To mention every member of a surprisingly good cast of over twenty is impossible here. The "high spots" of the evening, however, were undoubtedly the pathetic character study of Emily, by Elsie Horton in "Between the Soup and the Savoury"; the simple yet striking setting of "Five Birds in a Cage," solely by curtain, posters, and suggestive lighting; the inimitable Liftman of Mr. Davies, and the versatility of Mr. Redden, first as a handsome and susceptible young bricklayer, then as a doddering and incredibly malicious old drunkard. The thanks of both Pupil Teachers and Staff are also due to Smith, our indefatigable electrician, and to Mr. Thompson, tireless prompter and effects man.

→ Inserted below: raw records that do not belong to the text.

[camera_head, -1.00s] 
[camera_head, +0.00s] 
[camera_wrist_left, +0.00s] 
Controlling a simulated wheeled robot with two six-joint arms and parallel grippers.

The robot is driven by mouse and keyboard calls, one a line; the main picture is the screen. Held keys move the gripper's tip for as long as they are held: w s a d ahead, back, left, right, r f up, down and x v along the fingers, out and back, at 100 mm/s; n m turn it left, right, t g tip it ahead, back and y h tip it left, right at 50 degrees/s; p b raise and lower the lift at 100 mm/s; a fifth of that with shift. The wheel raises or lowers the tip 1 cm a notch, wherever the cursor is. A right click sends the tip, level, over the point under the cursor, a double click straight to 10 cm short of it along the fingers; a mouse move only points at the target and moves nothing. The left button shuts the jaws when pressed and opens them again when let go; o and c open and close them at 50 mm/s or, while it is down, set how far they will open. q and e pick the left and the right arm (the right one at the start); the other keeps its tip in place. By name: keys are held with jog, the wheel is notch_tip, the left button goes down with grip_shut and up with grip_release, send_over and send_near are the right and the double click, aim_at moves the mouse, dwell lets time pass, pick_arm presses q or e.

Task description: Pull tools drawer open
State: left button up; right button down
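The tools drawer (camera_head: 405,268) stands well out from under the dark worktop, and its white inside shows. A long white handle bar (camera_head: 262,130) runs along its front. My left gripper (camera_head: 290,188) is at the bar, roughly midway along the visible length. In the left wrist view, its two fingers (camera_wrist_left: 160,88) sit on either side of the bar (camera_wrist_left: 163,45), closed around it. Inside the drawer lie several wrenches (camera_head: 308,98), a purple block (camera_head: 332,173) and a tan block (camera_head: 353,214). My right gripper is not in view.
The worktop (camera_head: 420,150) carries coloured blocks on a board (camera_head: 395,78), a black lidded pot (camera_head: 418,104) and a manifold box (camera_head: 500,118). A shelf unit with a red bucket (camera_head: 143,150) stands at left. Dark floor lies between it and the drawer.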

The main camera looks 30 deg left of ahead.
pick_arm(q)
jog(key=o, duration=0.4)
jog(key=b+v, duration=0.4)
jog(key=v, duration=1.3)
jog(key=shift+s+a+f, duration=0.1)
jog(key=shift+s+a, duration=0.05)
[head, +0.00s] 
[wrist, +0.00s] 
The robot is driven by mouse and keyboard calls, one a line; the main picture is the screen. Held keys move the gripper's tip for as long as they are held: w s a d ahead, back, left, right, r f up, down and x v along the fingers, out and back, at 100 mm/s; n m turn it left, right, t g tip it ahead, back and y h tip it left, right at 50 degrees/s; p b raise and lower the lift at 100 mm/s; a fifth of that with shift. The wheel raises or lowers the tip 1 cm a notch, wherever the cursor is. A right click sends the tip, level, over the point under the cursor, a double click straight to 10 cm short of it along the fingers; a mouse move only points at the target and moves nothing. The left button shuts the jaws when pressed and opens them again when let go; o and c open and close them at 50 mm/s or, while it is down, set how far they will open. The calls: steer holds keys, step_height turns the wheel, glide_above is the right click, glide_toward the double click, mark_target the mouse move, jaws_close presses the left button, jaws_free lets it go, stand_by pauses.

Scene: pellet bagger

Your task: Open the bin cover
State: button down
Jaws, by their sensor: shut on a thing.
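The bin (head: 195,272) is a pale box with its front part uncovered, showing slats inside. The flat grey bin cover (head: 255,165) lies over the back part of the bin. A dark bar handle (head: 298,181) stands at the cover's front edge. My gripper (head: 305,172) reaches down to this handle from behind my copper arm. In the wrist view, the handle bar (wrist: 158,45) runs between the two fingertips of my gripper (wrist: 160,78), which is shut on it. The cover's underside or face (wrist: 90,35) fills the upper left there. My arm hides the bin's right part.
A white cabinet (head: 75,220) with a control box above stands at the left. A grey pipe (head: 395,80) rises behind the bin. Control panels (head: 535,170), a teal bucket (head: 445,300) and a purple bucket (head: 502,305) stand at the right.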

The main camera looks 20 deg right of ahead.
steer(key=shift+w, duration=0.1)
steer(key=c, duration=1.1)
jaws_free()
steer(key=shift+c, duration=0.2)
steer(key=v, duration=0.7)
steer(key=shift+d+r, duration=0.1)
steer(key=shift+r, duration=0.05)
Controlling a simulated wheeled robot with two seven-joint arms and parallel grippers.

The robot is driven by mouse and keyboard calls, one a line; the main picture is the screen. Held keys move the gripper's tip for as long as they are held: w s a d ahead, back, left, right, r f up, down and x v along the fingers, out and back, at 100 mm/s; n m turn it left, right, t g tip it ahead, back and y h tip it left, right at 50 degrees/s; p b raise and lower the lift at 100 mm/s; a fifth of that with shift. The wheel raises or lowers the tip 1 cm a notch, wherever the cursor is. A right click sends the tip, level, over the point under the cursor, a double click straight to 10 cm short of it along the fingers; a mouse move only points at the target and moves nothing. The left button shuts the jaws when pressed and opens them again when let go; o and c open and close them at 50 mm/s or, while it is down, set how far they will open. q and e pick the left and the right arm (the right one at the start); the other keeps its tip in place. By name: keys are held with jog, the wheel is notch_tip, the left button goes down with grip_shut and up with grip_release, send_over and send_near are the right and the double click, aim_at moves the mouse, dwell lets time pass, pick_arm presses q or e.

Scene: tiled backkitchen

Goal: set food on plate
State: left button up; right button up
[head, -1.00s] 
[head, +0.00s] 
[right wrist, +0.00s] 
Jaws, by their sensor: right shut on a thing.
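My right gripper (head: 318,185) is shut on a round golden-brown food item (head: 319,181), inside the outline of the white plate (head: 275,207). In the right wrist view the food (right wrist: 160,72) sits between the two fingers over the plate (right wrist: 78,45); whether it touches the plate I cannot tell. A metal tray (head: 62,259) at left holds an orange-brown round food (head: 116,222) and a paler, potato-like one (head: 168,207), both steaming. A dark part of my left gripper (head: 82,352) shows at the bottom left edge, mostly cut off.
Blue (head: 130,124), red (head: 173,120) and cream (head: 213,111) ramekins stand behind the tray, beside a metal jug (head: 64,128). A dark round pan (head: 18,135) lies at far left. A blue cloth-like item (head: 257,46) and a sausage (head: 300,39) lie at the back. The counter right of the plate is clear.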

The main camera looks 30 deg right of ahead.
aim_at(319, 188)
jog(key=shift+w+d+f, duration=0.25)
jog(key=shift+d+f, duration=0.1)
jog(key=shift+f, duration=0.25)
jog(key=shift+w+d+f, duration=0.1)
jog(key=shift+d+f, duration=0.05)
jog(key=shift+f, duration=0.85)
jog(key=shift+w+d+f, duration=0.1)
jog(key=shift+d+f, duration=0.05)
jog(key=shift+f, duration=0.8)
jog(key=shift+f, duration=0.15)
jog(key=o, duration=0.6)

Four One-Act Plays were given by the Staff and Students in the evenings of March 26th, 27th and 28th. The programme follows, but many whose names are not on it were concerned with the success of the plays. Very much thought and care went to the choosing of the beautiful stage curtains, the lighting effects, making of the stage fireplace and scene-shifting. Miss Wastnidge and Mr. Dyson did valuable work as prompters, Mr. Peter Dyson "made-up" indefatigably and Mr. Thompson behind the scenes was "one man (who) in his time play(ed) many parts His acts being" (chains clanging, Underground train approaching, etc., etc.).
FOUR ONE-ACT PLAYS
1. Between the Soup and the Savoury by Gertrude Jennings
Cast (Pupil Teachers)
Maria (the cook) Marion
Ada (the parlourmaid) Emma Roscoe
Emily (the kitchenmaid) Elsie Horton
Scene A kitchen
2. The Master of the House by Stanley Houghton
Cast (Pupil Teachers)
Mr. Ovens ?
Fred Ovens (his son) Hanwell
Mrs. Ovens (his ssecond wife) Dorothy Littlewood
Edie (Mrs. Ovens's sister) Barbara Tyson
Dr. Jellicoe Harker
Mr Scrimshire (a solicitor) Mumby
Scene The parlour in the house of Mr. Ovens
INTERVAL (10 minutes)
SEE IPHIGENIA by Form 2
3. Five Birds in a Cage by Gertrude Jennings
Susan (the Duchess of
Wiltshire) Miss Hewitt
Leonard (Lord Porth) Mr Goodfellow
Nelly (a milliner's assistant) Miss Jackson
Bert (a workman) Mr. Redden
Horace (a liftman) Mr. Davies
Scene A tube lift.
4. The Dear Departed by Stanley Houghton
Mrs Slater} Miss
Mrs Jordan} Sisters Mr. Hall
Henry Slater} Mr Northeast
Ben Jordon) Mr Cawton
Victoria Slater (a girl of ten) Miss Cole
Abel Merryweather Mr Redden
Scene Sitting Room of a small house.
Before the stage was dismantled,
Form II gave their Latin Play, "Iphigenia,"
the story of which had been adapted for stage purposes by Mr.
Dudley. It was greatly appreciated. Owing to the illness of one
of the players, Form III had to postpone their play, "Servitus Brevis."
Eventually it was given in the Art Room, to a most enthusiastic audience,
whose only criticism was that the play was not long enough.